Retype the material word for word.

━━━ GIVEN MATERIAL ━━━

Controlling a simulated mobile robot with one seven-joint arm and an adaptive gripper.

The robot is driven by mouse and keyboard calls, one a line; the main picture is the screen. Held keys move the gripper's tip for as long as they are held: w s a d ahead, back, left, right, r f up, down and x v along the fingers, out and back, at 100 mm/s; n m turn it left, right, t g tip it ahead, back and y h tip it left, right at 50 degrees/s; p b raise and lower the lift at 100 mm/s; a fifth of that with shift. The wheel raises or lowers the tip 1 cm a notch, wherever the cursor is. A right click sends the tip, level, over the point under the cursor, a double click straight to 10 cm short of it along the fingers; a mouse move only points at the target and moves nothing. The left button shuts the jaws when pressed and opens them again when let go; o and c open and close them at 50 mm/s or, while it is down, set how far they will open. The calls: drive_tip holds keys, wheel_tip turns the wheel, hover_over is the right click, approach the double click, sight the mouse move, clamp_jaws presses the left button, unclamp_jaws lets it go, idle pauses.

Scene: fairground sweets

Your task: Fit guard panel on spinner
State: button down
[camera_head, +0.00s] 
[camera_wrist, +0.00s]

━━━

### [SOLUTION TO THIS TASK]
Controlling a simulated mobile robot with one seven-joint arm and an adaptive gripper.

The robot is driven by mouse and keyboard calls, one a line; the main picture is the screen. Held keys move the gripper's tip for as long as they are held: w s a d ahead, back, left, right, r f up, down and x v along the fingers, out and back, at 100 mm/s; n m turn it left, right, t g tip it ahead, back and y h tip it left, right at 50 degrees/s; p b raise and lower the lift at 100 mm/s; a fifth of that with shift. The wheel raises or lowers the tip 1 cm a notch, wherever the cursor is. A right click sends the tip, level, over the point under the cursor, a double click straight to 10 cm short of it along the fingers; a mouse move only points at the target and moves nothing. The left button shuts the jaws when pressed and opens them again when let go; o and c open and close them at 50 mm/s or, while it is down, set how far they will open. The calls: drive_tip holds keys, wheel_tip turns the wheel, hover_over is the right click, approach the double click, sight the mouse move, clamp_jaws presses the left button, unclamp_jaws lets it go, idle pauses.

Scene: fairground sweets

Your task: Fit guard panel on spinner
State: button down
[camera_head, +0.00s] 
[camera_wrist, +0.00s]

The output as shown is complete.